Task objective:
Restate the data below word for word. Skip any images it contains.

Source excerpt:
════════════════════

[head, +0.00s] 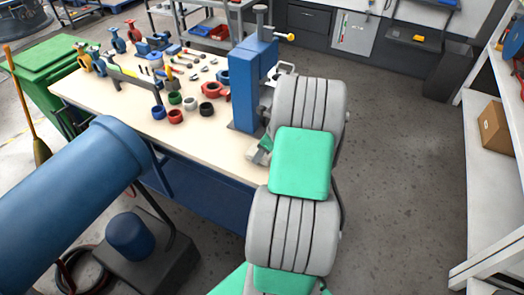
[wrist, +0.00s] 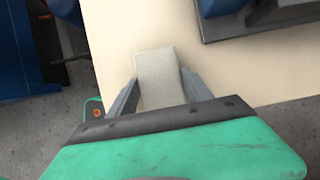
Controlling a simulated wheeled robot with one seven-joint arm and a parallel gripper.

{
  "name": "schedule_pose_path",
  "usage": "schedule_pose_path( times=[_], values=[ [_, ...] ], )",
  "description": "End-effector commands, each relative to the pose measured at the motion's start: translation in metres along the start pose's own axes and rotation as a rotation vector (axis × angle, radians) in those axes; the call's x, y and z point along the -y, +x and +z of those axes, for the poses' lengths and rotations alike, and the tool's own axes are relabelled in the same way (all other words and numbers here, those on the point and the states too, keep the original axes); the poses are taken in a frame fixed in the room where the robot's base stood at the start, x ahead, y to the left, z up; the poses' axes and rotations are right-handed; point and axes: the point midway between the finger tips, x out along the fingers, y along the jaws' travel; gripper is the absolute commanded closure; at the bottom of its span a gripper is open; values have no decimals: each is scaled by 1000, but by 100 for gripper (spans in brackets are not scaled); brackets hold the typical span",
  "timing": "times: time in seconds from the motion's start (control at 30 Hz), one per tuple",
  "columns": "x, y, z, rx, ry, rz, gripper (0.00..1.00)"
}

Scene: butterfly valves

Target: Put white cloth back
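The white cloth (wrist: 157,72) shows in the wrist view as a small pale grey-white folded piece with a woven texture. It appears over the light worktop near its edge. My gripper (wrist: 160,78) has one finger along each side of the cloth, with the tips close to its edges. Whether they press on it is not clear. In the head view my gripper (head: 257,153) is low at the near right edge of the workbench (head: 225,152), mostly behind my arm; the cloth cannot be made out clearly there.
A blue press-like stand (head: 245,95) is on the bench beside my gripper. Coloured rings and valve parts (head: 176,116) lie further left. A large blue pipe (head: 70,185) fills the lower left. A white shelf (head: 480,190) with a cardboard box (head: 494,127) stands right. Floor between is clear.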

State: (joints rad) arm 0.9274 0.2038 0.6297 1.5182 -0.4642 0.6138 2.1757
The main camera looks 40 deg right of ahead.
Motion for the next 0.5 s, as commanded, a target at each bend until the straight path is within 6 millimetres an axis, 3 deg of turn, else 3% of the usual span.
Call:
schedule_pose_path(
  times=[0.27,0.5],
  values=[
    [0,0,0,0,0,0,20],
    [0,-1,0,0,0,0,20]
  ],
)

════════════════════

Exercise result:
[head, +0.00s] 
[wrist, +0.00s] 
Controlling a simulated wheeled robot with one seven-joint arm and a parallel gripper.

{
  "name": "schedule_pose_path",
  "usage": "schedule_pose_path( times=[_], values=[ [_, ...] ], )",
  "description": "End-effector commands, each relative to the pose measured at the motion's start: translation in metres along the start pose's own axes and rotation as a rotation vector (axis × angle, radians) in those axes; the call's x, y and z point along the -y, +x and +z of those axes, for the poses' lengths and rotations alike, and the tool's own axes are relabelled in the same way (all other words and numbers here, those on the point and the states too, keep the original axes); the poses are taken in a frame fixed in the room where the robot's base stood at the start, x ahead, y to the left, z up; the poses' axes and rotations are right-handed; point and axes: the point midway between the finger tips, x out along the fingers, y along the jaws' travel; gripper is the absolute commanded closure; at the bottom of its span a gripper is open; values have no decimals: each is scaled by 1000, but by 100 for gripper (spans in brackets are not scaled); brackets hold the typical span",
  "timing": "times: time in seconds from the motion's start (control at 30 Hz), one per tuple",
  "columns": "x, y, z, rx, ry, rz, gripper (0.00..1.00)"
}

Scene: butterfly valves

Target: Put white cloth back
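The white cloth (wrist: 157,72) shows in the wrist view as a small pale grey-white folded piece with a woven texture. It appears over the light worktop near its edge. My gripper (wrist: 160,78) has one finger along each side of the cloth, with the tips close to its edges. Whether they press on it is not clear. In the head view my gripper (head: 257,153) is low at the near right edge of the workbench (head: 225,152), mostly behind my arm; the cloth cannot be made out clearly there.
A blue press-like stand (head: 245,95) is on the bench beside my gripper. Coloured rings and valve parts (head: 176,116) lie further left. A large blue pipe (head: 70,185) fills the lower left. A white shelf (head: 480,190) with a cardboard box (head: 494,127) stands right. Floor between is clear.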

State: (joints rad) arm 0.9274 0.2038 0.6297 1.5182 -0.4642 0.6138 2.1757
The main camera looks 40 deg right of ahead.
Motion for the next 0.5 s, as commanded, a target at each bend until the straight path is within 6 millimetres an axis, 3 deg of turn, else 3% of the usual span.
Call:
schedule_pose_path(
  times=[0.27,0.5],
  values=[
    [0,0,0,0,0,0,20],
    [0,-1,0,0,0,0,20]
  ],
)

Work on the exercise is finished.